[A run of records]

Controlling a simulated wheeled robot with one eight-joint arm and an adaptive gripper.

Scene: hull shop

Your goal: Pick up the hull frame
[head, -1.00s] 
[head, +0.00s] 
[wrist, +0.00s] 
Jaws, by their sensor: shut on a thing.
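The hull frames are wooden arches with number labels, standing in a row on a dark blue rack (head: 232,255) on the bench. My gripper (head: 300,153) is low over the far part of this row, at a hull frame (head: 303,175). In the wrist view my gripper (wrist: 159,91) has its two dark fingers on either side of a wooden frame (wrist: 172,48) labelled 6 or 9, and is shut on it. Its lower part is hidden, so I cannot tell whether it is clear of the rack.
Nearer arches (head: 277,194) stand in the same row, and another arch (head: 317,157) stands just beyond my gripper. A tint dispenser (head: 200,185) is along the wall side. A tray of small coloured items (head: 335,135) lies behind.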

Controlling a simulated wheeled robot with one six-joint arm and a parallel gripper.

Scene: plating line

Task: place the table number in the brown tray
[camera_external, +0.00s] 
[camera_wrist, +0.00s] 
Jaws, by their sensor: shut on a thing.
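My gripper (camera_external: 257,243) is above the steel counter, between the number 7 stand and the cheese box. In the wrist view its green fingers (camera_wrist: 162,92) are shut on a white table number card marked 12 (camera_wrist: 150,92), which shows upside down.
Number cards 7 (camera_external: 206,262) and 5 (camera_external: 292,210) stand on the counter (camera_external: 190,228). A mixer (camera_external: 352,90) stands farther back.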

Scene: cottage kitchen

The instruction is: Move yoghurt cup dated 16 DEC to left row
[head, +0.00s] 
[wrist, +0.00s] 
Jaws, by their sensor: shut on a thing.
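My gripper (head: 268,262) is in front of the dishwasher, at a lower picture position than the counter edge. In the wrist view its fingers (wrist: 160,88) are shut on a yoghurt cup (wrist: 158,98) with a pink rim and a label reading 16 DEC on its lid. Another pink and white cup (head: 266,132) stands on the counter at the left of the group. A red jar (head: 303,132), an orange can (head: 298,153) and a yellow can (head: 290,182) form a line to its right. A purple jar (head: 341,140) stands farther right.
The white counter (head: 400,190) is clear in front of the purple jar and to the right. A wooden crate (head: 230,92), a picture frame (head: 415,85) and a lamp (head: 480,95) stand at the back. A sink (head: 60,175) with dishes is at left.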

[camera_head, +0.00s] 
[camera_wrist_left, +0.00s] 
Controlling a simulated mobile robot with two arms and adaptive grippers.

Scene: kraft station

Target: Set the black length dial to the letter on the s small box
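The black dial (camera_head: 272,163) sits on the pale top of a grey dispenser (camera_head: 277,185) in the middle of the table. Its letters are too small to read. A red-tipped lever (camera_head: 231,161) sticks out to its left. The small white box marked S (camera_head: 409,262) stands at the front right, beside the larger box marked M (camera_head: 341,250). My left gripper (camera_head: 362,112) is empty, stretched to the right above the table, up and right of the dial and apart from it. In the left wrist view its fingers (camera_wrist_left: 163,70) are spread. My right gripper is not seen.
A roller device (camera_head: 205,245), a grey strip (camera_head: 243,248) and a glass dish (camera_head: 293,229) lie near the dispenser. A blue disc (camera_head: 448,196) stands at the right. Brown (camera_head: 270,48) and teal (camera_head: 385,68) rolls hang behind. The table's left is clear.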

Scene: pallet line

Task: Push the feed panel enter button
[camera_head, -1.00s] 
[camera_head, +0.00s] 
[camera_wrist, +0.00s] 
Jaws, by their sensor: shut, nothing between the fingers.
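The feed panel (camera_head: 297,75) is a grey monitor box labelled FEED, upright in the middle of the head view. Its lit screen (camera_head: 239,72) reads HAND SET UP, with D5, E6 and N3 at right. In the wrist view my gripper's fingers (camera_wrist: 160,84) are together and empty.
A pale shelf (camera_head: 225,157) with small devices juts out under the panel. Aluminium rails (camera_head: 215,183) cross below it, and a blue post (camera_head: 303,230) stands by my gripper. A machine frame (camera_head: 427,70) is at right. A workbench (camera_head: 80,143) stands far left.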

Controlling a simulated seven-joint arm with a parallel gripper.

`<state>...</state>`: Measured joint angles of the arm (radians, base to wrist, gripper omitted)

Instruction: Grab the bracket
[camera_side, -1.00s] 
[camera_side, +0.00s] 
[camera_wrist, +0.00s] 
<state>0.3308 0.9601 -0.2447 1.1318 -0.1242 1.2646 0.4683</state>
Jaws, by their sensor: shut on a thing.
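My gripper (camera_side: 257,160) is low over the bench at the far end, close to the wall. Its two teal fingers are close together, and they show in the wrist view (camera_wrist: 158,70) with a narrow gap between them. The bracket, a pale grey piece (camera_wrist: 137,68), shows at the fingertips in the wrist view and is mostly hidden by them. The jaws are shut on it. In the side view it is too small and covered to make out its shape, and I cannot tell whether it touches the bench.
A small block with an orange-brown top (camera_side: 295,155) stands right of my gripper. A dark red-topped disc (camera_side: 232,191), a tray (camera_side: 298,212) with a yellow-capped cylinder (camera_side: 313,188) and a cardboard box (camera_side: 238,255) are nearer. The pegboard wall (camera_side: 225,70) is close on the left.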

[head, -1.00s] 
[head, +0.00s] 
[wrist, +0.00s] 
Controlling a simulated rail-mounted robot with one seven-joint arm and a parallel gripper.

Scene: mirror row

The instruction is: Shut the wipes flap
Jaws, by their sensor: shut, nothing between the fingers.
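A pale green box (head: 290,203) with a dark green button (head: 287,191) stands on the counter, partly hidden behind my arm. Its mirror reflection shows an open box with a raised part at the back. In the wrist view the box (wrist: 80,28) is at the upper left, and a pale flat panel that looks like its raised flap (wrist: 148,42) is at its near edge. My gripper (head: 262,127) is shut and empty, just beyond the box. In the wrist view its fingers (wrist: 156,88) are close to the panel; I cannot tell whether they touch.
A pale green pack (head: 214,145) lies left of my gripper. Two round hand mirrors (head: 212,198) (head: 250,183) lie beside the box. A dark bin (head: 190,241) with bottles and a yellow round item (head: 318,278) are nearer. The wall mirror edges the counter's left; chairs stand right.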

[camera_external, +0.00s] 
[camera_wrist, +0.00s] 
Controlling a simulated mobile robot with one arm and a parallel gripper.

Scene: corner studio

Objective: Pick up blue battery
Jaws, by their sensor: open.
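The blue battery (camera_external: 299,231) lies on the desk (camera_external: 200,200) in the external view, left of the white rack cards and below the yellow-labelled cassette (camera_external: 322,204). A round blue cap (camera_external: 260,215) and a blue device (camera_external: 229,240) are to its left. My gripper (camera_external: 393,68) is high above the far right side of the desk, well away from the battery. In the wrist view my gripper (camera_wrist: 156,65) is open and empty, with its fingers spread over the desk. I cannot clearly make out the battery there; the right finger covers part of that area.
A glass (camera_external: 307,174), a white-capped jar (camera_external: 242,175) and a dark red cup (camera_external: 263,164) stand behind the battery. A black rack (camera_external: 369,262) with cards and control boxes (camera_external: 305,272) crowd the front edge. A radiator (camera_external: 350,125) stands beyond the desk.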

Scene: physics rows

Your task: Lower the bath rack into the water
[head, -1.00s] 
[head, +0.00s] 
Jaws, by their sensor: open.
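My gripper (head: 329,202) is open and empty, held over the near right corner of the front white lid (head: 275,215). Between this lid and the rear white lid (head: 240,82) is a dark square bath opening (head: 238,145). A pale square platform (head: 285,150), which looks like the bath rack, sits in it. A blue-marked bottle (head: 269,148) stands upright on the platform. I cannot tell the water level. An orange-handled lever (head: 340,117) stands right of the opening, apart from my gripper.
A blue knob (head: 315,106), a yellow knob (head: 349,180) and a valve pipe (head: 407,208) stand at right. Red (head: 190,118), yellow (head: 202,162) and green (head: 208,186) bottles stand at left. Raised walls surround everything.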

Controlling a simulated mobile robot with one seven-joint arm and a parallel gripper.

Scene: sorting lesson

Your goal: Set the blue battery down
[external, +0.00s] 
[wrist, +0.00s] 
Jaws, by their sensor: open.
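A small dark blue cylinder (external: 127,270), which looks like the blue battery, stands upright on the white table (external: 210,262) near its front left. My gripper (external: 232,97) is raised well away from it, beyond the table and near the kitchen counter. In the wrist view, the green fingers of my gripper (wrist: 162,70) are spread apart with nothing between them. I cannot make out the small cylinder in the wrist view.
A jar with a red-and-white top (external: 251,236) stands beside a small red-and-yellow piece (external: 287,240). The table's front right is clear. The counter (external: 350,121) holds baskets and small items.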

▶ **What this task involves**:
Gather all the lines that include the word "Controlling" and copy them out.

▶ **Solution for this exercise**:
Controlling a simulated wheeled robot with one eight-joint arm and an adaptive gripper.
Controlling a simulated wheeled robot with one six-joint arm and a parallel gripper.
Controlling a simulated mobile robot with two arms and adaptive grippers.
Controlling a simulated seven-joint arm with a parallel gripper.
Controlling a simulated rail-mounted robot with one seven-joint arm and a parallel gripper.
Controlling a simulated mobile robot with one arm and a parallel gripper.
Controlling a simulated mobile robot with one seven-joint arm and a parallel gripper.

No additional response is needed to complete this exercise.